> **Task directions**: Spot every line with the word "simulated" and return it.

> **Extracted information**:
★ ★ ★ ★ ★

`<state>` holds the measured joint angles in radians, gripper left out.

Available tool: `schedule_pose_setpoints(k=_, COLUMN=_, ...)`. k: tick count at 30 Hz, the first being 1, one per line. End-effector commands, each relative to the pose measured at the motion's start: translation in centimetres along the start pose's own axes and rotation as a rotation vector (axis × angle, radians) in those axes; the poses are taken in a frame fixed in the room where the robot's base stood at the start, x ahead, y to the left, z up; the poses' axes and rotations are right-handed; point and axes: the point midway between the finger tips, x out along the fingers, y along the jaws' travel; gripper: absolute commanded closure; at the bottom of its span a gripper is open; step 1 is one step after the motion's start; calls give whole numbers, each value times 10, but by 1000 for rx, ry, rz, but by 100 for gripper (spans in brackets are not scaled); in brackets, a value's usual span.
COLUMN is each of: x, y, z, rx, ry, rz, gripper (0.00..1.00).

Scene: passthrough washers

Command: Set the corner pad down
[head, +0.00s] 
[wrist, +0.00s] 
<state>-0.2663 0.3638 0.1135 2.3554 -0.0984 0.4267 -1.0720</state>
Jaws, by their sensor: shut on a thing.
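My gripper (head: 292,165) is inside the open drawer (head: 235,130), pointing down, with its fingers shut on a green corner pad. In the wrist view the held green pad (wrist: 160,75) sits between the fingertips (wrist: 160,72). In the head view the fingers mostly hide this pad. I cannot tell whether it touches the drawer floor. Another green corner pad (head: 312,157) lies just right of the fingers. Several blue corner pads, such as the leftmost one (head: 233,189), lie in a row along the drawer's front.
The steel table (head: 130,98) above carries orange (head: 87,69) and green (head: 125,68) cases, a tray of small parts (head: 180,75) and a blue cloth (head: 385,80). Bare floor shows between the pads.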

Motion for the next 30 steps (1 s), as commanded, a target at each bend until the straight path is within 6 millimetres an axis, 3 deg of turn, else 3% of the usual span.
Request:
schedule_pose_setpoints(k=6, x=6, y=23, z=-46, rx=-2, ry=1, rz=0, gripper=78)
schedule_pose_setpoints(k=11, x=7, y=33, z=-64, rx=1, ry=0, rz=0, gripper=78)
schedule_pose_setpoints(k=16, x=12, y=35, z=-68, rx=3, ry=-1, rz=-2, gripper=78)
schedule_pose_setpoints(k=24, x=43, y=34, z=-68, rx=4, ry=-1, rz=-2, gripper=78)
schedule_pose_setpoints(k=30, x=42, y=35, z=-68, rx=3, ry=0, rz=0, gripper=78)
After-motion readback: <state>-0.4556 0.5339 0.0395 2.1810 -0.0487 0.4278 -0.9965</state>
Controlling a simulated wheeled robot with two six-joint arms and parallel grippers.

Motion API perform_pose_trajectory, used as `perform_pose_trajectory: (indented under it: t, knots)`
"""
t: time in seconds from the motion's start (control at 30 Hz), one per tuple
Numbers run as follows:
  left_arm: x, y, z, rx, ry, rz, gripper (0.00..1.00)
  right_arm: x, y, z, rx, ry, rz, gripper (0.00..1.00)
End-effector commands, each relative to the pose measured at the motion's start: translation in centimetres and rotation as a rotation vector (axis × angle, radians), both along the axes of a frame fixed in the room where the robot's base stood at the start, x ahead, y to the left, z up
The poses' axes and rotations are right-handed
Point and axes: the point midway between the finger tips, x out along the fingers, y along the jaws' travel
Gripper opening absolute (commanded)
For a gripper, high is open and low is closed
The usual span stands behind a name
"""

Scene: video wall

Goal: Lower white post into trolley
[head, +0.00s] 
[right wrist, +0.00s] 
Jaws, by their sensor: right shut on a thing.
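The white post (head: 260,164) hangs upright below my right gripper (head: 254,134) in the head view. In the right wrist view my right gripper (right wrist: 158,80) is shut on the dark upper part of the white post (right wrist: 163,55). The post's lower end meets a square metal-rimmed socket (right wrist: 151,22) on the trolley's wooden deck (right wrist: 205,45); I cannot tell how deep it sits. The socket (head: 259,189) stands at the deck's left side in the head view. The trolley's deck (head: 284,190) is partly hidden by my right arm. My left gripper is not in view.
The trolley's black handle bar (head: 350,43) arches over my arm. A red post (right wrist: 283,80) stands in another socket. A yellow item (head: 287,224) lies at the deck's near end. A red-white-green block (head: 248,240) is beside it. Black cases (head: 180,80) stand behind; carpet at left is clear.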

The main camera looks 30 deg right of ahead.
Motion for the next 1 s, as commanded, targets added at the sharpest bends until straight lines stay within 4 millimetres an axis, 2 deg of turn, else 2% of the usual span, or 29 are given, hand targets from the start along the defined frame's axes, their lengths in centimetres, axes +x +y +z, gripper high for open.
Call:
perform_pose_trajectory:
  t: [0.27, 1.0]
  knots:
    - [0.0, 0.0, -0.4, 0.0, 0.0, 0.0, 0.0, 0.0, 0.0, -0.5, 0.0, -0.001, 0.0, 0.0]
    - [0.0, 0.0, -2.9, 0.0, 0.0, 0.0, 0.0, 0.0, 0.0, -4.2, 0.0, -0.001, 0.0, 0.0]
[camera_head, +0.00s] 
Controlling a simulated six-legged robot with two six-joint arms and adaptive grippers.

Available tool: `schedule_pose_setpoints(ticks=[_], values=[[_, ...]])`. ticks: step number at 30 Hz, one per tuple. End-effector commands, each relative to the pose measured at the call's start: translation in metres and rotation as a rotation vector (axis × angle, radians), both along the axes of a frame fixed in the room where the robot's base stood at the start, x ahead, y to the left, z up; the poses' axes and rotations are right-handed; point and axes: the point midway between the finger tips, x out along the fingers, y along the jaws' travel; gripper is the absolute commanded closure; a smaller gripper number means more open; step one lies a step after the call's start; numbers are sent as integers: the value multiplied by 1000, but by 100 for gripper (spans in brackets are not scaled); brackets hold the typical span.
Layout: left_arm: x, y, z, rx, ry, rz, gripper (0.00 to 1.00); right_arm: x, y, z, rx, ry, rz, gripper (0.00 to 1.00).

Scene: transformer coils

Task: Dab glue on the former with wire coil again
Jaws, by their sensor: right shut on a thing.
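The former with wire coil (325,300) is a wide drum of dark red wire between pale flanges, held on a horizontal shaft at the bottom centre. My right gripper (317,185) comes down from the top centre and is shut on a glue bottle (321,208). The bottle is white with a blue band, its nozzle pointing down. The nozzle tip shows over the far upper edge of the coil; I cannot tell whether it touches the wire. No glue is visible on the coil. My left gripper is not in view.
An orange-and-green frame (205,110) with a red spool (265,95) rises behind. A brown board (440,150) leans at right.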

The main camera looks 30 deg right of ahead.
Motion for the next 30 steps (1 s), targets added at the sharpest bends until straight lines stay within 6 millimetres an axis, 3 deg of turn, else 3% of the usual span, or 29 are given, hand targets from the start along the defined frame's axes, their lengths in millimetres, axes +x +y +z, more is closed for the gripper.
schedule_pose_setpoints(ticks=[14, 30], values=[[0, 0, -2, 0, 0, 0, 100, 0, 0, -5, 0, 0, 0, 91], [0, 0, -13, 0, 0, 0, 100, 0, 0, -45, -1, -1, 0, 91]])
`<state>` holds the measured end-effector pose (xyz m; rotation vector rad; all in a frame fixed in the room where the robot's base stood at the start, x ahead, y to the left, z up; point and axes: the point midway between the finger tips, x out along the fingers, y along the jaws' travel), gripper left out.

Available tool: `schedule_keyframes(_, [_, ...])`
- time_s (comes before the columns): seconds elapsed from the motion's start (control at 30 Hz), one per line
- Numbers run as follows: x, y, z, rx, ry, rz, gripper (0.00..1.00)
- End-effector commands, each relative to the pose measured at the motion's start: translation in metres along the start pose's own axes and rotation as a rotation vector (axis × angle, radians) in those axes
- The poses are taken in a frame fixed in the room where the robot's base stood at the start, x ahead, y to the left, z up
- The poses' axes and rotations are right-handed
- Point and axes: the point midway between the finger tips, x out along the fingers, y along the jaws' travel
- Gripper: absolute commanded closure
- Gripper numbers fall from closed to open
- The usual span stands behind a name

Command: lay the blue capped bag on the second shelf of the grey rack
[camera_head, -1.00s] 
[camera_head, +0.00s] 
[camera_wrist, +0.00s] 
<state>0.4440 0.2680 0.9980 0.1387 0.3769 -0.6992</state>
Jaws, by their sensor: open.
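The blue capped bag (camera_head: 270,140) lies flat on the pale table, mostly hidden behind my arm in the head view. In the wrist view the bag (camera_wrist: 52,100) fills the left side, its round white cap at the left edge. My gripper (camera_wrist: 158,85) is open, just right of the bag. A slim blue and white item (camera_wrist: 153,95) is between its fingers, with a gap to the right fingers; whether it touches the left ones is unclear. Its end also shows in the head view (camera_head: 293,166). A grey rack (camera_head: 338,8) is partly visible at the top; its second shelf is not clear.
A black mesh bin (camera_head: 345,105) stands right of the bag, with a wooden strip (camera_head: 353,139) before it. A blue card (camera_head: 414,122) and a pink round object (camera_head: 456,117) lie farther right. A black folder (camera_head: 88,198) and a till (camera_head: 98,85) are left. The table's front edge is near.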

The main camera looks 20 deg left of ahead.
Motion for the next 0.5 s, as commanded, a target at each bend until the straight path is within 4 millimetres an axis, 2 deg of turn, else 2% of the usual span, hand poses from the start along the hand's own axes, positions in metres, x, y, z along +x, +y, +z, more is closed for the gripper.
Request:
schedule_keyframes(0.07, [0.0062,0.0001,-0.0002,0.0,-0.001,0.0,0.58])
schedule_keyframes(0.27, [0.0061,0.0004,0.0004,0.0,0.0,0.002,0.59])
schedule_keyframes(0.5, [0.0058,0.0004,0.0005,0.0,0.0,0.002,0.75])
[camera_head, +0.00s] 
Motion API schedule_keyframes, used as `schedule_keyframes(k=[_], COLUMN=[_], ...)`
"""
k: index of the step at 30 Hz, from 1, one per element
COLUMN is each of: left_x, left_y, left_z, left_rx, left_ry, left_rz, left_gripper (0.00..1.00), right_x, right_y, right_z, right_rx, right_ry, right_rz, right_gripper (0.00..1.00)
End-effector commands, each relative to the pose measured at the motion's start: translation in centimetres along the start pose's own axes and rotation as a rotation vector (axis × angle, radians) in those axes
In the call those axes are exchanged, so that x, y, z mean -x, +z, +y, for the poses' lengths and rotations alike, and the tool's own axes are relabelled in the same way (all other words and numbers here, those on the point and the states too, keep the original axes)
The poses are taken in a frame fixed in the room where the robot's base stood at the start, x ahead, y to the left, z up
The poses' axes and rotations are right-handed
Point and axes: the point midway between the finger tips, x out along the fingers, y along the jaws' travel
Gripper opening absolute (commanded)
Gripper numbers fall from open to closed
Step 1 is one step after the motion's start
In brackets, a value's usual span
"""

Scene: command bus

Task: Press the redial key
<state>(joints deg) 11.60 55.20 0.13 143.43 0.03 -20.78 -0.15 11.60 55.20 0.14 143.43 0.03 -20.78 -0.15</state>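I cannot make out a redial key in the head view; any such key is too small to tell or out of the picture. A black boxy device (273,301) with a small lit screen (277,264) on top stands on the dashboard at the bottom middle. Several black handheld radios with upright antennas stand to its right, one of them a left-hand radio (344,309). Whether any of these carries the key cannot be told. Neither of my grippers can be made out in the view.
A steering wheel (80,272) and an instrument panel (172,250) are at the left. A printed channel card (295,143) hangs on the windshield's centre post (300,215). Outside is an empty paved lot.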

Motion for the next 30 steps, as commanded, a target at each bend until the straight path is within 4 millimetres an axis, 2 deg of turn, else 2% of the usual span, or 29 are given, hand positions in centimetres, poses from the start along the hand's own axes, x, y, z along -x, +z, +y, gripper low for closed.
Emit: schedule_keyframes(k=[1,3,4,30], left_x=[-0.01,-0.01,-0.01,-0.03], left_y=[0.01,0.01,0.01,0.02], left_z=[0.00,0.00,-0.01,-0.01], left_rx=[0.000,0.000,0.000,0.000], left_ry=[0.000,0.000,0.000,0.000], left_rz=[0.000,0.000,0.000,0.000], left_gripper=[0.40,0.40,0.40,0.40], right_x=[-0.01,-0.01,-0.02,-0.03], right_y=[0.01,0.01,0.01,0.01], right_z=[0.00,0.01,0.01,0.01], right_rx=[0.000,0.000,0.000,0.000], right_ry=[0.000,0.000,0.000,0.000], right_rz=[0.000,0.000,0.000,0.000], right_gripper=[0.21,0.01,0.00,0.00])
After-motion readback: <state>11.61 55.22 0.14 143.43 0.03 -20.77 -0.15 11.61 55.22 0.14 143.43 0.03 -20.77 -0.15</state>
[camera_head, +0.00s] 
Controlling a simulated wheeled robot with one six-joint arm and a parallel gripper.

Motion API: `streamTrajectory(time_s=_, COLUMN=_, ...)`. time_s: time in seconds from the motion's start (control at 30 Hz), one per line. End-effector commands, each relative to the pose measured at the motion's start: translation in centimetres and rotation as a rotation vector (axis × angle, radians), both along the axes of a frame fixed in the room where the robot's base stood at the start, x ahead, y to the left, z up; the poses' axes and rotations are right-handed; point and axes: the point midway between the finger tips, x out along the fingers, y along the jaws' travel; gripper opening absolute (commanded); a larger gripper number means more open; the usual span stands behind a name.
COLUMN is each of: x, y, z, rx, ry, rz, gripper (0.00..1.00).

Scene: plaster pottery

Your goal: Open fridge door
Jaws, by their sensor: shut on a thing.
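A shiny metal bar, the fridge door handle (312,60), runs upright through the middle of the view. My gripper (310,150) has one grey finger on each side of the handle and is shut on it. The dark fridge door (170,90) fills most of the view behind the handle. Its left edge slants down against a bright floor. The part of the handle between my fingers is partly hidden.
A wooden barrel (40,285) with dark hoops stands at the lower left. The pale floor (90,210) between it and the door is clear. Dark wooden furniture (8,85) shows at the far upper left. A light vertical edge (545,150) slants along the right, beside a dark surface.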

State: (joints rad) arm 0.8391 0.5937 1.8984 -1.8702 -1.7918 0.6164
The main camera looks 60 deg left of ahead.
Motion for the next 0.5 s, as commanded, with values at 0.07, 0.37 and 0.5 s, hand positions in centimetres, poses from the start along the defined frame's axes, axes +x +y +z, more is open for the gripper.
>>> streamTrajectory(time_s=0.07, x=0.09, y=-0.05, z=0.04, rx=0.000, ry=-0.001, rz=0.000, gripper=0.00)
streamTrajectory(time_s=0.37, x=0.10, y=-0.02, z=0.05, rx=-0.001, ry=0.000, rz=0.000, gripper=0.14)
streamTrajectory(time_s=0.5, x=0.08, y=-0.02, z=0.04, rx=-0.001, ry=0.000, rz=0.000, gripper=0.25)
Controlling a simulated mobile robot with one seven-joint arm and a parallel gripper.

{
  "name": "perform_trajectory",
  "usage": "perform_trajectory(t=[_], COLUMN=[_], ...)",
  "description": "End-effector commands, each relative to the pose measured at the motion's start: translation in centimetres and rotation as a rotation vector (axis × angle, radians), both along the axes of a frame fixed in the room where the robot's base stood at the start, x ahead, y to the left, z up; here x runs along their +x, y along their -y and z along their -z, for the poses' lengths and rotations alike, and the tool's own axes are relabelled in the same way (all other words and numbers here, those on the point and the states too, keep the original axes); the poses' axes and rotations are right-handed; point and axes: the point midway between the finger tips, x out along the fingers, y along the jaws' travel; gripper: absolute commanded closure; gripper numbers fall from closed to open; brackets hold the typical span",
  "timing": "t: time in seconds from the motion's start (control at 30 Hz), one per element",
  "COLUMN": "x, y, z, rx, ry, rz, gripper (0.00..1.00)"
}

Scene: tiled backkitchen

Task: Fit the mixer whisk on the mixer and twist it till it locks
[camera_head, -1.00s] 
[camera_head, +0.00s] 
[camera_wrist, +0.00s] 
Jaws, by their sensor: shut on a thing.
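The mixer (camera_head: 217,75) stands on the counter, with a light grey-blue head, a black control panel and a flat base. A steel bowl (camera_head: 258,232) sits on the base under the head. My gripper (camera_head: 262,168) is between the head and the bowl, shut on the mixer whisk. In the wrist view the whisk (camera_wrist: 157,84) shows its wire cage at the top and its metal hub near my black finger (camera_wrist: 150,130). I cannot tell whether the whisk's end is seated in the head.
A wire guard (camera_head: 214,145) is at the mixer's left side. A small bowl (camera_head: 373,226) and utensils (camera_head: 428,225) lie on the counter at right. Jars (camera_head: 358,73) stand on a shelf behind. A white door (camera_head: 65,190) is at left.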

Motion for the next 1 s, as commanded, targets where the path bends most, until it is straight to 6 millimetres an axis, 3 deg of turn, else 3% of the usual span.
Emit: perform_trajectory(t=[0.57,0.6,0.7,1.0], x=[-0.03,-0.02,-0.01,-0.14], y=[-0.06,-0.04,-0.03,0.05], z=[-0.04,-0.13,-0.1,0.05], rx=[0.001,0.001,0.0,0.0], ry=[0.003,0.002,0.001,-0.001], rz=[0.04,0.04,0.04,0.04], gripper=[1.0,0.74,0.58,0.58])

★ ★ ★ ★ ★

> **Completed exercise**:
Controlling a simulated wheeled robot with two six-joint arms and parallel grippers.
Controlling a simulated six-legged robot with two six-joint arms and adaptive grippers.
Controlling a simulated wheeled robot with one six-joint arm and a parallel gripper.
Controlling a simulated mobile robot with one seven-joint arm and a parallel gripper.

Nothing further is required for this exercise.